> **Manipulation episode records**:
---+---
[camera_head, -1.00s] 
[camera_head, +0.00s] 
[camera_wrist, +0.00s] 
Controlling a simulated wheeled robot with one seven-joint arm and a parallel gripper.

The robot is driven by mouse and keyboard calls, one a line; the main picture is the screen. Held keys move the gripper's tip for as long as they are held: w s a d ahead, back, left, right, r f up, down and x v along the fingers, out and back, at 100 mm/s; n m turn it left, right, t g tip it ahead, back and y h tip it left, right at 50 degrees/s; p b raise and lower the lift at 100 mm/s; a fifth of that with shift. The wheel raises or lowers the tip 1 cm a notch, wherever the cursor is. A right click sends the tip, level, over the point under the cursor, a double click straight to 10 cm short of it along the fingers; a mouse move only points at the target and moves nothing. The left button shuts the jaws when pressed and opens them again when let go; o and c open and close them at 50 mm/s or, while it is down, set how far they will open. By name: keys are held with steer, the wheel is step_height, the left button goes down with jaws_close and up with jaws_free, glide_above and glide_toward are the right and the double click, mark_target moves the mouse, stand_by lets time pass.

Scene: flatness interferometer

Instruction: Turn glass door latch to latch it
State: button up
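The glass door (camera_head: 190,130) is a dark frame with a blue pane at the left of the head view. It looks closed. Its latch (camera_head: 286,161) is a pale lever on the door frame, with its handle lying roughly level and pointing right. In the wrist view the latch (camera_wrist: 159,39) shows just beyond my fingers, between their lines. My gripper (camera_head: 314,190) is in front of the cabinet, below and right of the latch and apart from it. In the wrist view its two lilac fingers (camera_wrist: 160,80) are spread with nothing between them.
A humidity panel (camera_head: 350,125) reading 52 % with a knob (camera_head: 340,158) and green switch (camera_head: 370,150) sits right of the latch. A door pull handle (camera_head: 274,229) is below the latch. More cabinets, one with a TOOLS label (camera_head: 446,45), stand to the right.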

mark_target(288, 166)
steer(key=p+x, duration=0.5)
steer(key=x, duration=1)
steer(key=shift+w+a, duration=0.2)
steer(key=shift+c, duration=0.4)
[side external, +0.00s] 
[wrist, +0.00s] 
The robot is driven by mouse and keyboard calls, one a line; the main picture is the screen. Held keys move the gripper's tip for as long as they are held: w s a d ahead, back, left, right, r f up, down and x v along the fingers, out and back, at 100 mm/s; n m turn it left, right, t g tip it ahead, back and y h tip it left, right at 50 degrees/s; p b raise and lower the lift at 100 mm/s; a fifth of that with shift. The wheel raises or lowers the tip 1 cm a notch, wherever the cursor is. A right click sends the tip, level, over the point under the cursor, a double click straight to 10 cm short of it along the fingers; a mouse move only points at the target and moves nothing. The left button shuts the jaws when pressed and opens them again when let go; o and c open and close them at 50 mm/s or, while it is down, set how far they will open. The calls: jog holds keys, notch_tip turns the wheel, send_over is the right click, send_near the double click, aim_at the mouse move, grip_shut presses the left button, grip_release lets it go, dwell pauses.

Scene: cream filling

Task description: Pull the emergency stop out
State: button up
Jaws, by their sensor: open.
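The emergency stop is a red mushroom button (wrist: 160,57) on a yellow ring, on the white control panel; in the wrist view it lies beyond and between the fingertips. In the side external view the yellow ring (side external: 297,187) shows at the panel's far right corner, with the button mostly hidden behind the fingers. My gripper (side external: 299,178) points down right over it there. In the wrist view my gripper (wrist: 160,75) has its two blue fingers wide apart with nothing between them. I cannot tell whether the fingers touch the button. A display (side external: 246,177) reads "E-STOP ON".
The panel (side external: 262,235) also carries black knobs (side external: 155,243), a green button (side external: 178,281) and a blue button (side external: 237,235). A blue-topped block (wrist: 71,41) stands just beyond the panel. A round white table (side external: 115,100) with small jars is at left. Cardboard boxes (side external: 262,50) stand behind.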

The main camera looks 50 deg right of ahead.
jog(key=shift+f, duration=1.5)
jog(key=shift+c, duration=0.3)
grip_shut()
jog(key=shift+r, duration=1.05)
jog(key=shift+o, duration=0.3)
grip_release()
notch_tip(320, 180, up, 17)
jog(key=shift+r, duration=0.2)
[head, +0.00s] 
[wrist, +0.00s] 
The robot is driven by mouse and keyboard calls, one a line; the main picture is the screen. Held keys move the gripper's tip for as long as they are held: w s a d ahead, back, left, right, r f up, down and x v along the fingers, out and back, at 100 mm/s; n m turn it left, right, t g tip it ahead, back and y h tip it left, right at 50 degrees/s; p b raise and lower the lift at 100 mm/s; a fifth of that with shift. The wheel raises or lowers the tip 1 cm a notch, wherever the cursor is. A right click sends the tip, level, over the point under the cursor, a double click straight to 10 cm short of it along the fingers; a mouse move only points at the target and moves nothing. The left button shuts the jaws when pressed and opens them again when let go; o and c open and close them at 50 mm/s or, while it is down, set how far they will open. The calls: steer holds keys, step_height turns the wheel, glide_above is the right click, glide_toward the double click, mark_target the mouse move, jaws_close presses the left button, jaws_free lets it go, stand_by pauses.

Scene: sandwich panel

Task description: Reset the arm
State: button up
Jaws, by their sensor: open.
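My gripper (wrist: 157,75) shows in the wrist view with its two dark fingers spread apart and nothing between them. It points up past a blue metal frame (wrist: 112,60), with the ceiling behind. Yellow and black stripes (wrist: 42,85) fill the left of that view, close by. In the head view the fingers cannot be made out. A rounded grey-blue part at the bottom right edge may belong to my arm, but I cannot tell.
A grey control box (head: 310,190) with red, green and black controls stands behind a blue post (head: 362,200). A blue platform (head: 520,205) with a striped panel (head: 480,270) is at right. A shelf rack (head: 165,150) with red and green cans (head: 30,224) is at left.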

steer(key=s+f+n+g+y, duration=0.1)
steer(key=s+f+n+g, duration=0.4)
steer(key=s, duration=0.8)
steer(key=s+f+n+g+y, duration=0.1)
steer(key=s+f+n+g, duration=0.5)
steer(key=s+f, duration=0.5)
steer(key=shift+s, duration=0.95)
---+---
Copy out every line of the listing that contains the string "Scene".

Scene: flatness interferometer
Scene: cream filling
Scene: sandwich panel

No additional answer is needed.